— BEGIN —

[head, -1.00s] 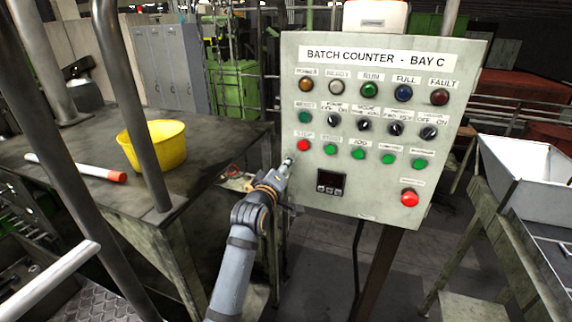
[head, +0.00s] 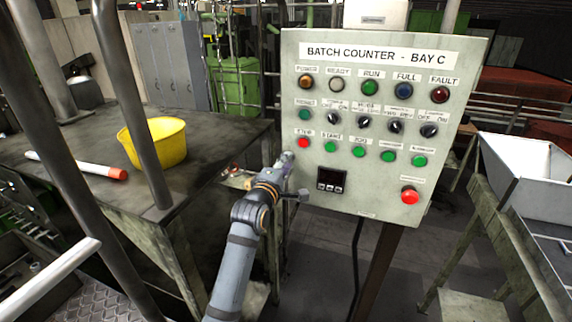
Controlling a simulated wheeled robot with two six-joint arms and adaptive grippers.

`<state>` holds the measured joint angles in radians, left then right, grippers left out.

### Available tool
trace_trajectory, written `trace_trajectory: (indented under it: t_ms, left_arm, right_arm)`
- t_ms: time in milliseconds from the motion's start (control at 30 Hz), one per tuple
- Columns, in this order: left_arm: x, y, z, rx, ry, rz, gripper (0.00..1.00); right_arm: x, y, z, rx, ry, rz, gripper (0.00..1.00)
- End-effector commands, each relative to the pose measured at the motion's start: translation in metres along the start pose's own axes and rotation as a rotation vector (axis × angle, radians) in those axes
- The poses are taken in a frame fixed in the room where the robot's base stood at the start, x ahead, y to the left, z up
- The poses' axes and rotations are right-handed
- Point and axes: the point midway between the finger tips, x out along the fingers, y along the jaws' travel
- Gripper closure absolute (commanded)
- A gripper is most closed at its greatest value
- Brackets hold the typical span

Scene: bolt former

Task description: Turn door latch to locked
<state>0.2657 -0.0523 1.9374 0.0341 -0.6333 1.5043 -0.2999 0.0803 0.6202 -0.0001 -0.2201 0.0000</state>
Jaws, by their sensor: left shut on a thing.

— END —

GIVEN INSTRUCTION
Your task is to return the lines above, from the first one up to and including the line containing "- Columns, in", minus any pictures.

CORRECT RESULT
[head, -1.00s] 
[head, +0.00s] 
Controlling a simulated wheeled robot with two six-joint arms and adaptive grippers.

`<state>` holds the measured joint angles in radians, left then right, grippers left out.

### Available tool
trace_trajectory, written `trace_trajectory: (indented under it: t_ms, left_arm, right_arm)`
- t_ms: time in milliseconds from the motion's start (control at 30 Hz), one per tuple
- Columns, in this order: left_arm: x, y, z, rx, ry, rz, gripper (0.00..1.00); right_arm: x, y, z, rx, ry, rz, gripper (0.00..1.00)

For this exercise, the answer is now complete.